Extracted data =
┄┄┄┄┄┄┄┄┄┄┄┄┄┄┄┄┄┄┄┄

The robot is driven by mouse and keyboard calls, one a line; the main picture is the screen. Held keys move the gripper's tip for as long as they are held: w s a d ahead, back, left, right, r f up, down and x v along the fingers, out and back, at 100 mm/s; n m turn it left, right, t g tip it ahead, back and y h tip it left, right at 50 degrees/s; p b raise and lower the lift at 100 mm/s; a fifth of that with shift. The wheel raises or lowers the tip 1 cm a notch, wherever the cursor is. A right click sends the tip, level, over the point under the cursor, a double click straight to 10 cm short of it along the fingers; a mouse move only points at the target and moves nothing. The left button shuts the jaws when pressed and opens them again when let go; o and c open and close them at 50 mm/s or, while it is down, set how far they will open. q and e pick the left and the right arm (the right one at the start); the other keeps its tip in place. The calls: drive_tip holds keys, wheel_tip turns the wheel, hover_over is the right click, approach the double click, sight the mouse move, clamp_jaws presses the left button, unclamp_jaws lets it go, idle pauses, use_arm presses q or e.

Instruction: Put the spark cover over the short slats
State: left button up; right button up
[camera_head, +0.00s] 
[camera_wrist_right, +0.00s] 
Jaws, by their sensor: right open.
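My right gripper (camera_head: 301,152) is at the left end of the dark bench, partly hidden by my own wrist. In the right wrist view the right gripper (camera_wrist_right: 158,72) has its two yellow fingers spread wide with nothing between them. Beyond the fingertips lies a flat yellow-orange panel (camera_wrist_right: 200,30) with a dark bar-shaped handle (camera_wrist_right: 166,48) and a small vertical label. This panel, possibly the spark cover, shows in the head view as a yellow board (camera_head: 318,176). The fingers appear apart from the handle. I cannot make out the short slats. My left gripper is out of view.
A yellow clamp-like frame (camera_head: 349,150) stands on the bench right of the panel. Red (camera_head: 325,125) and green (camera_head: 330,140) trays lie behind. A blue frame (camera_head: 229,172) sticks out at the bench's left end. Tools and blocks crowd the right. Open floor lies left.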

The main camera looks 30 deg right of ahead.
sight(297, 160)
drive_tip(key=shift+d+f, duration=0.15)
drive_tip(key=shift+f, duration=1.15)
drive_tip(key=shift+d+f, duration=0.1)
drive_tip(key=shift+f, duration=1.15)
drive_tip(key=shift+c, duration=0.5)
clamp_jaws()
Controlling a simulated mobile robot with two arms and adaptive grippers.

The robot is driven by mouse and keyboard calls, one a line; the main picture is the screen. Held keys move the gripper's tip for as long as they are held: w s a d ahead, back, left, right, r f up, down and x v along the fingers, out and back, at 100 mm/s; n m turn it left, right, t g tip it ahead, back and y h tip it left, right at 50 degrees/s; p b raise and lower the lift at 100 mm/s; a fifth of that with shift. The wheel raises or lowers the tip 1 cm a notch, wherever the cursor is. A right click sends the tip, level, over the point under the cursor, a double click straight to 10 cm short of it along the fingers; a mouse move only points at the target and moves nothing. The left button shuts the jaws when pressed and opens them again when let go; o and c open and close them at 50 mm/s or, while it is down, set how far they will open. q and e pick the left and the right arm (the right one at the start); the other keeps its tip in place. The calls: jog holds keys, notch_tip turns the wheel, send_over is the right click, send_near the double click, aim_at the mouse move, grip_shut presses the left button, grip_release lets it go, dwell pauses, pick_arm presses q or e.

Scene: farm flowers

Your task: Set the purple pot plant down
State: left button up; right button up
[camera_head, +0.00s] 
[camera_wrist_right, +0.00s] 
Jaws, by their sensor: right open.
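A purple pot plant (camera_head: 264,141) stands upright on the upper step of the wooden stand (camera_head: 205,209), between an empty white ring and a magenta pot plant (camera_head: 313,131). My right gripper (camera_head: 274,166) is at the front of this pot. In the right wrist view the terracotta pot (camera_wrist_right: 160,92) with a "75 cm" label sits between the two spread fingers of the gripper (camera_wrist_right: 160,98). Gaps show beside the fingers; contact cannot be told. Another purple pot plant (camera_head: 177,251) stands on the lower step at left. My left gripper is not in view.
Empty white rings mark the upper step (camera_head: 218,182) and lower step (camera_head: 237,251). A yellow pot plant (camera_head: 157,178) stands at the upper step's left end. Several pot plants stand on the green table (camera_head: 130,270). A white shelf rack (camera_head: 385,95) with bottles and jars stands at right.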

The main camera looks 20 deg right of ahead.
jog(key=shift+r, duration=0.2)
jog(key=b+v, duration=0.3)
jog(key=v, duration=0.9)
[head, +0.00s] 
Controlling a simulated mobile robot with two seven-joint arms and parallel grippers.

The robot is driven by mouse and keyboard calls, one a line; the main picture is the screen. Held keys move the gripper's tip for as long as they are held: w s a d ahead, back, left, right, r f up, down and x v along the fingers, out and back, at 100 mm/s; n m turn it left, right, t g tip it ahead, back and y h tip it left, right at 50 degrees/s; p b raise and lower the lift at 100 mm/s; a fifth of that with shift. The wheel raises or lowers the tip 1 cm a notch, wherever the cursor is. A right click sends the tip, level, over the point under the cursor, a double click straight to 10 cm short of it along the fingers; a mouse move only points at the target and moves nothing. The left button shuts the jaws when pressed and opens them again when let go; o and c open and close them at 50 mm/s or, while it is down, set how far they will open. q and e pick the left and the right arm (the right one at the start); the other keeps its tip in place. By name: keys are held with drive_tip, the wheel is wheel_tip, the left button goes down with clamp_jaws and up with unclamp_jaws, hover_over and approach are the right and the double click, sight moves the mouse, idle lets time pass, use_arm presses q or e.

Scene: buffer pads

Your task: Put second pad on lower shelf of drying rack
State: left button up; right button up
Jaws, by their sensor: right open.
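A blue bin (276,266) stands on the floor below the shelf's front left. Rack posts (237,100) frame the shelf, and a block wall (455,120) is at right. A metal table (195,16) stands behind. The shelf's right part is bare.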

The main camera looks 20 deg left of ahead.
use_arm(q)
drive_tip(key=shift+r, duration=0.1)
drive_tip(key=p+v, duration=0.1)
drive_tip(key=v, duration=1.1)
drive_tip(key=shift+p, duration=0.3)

┄┄┄┄┄┄┄┄┄┄┄┄┄┄┄┄┄┄┄┄

Problem description = Print the material verbatim, all of it.

Completed task =
The robot is driven by mouse and keyboard calls, one a line; the main picture is the screen. Held keys move the gripper's tip for as long as they are held: w s a d ahead, back, left, right, r f up, down and x v along the fingers, out and back, at 100 mm/s; n m turn it left, right, t g tip it ahead, back and y h tip it left, right at 50 degrees/s; p b raise and lower the lift at 100 mm/s; a fifth of that with shift. The wheel raises or lowers the tip 1 cm a notch, wherever the cursor is. A right click sends the tip, level, over the point under the cursor, a double click straight to 10 cm short of it along the fingers; a mouse move only points at the target and moves nothing. The left button shuts the jaws when pressed and opens them again when let go; o and c open and close them at 50 mm/s or, while it is down, set how far they will open. q and e pick the left and the right arm (the right one at the start); the other keeps its tip in place. The calls: drive_tip holds keys, wheel_tip turns the wheel, hover_over is the right click, approach the double click, sight the mouse move, clamp_jaws presses the left button, unclamp_jaws lets it go, idle pauses, use_arm presses q or e.

Instruction: Put the spark cover over the short slats
State: left button up; right button up
[camera_head, +0.00s] 
[camera_wrist_right, +0.00s] 
Jaws, by their sensor: right open.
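My right gripper (camera_head: 301,152) is at the left end of the dark bench, partly hidden by my own wrist. In the right wrist view the right gripper (camera_wrist_right: 158,72) has its two yellow fingers spread wide with nothing between them. Beyond the fingertips lies a flat yellow-orange panel (camera_wrist_right: 200,30) with a dark bar-shaped handle (camera_wrist_right: 166,48) and a small vertical label. This panel, possibly the spark cover, shows in the head view as a yellow board (camera_head: 318,176). The fingers appear apart from the handle. I cannot make out the short slats. My left gripper is out of view.
A yellow clamp-like frame (camera_head: 349,150) stands on the bench right of the panel. Red (camera_head: 325,125) and green (camera_head: 330,140) trays lie behind. A blue frame (camera_head: 229,172) sticks out at the bench's left end. Tools and blocks crowd the right. Open floor lies left.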

The main camera looks 30 deg right of ahead.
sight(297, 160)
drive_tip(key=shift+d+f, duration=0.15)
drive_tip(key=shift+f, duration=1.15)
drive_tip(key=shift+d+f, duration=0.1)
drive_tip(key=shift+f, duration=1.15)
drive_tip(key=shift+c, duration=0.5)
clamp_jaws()
Controlling a simulated mobile robot with two arms and adaptive grippers.

The robot is driven by mouse and keyboard calls, one a line; the main picture is the screen. Held keys move the gripper's tip for as long as they are held: w s a d ahead, back, left, right, r f up, down and x v along the fingers, out and back, at 100 mm/s; n m turn it left, right, t g tip it ahead, back and y h tip it left, right at 50 degrees/s; p b raise and lower the lift at 100 mm/s; a fifth of that with shift. The wheel raises or lowers the tip 1 cm a notch, wherever the cursor is. A right click sends the tip, level, over the point under the cursor, a double click straight to 10 cm short of it along the fingers; a mouse move only points at the target and moves nothing. The left button shuts the jaws when pressed and opens them again when let go; o and c open and close them at 50 mm/s or, while it is down, set how far they will open. q and e pick the left and the right arm (the right one at the start); the other keeps its tip in place. The calls: jog holds keys, notch_tip turns the wheel, send_over is the right click, send_near the double click, aim_at the mouse move, grip_shut presses the left button, grip_release lets it go, dwell pauses, pick_arm presses q or e.

Scene: farm flowers

Your task: Set the purple pot plant down
State: left button up; right button up
[camera_head, +0.00s] 
[camera_wrist_right, +0.00s] 
Jaws, by their sensor: right open.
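A purple pot plant (camera_head: 264,141) stands upright on the upper step of the wooden stand (camera_head: 205,209), between an empty white ring and a magenta pot plant (camera_head: 313,131). My right gripper (camera_head: 274,166) is at the front of this pot. In the right wrist view the terracotta pot (camera_wrist_right: 160,92) with a "75 cm" label sits between the two spread fingers of the gripper (camera_wrist_right: 160,98). Gaps show beside the fingers; contact cannot be told. Another purple pot plant (camera_head: 177,251) stands on the lower step at left. My left gripper is not in view.
Empty white rings mark the upper step (camera_head: 218,182) and lower step (camera_head: 237,251). A yellow pot plant (camera_head: 157,178) stands at the upper step's left end. Several pot plants stand on the green table (camera_head: 130,270). A white shelf rack (camera_head: 385,95) with bottles and jars stands at right.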

The main camera looks 20 deg right of ahead.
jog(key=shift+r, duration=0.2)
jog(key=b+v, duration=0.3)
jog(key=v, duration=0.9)
[head, +0.00s] 
Controlling a simulated mobile robot with two seven-joint arms and parallel grippers.

The robot is driven by mouse and keyboard calls, one a line; the main picture is the screen. Held keys move the gripper's tip for as long as they are held: w s a d ahead, back, left, right, r f up, down and x v along the fingers, out and back, at 100 mm/s; n m turn it left, right, t g tip it ahead, back and y h tip it left, right at 50 degrees/s; p b raise and lower the lift at 100 mm/s; a fifth of that with shift. The wheel raises or lowers the tip 1 cm a notch, wherever the cursor is. A right click sends the tip, level, over the point under the cursor, a double click straight to 10 cm short of it along the fingers; a mouse move only points at the target and moves nothing. The left button shuts the jaws when pressed and opens them again when let go; o and c open and close them at 50 mm/s or, while it is down, set how far they will open. q and e pick the left and the right arm (the right one at the start); the other keeps its tip in place. By name: keys are held with drive_tip, the wheel is wheel_tip, the left button goes down with clamp_jaws and up with unclamp_jaws, hover_over and approach are the right and the double click, sight moves the mouse, idle lets time pass, use_arm presses q or e.

Scene: buffer pads

Your task: Put second pad on lower shelf of drying rack
State: left button up; right button up
Jaws, by their sensor: right open.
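A blue bin (276,266) stands on the floor below the shelf's front left. Rack posts (237,100) frame the shelf, and a block wall (455,120) is at right. A metal table (195,16) stands behind. The shelf's right part is bare.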

The main camera looks 20 deg left of ahead.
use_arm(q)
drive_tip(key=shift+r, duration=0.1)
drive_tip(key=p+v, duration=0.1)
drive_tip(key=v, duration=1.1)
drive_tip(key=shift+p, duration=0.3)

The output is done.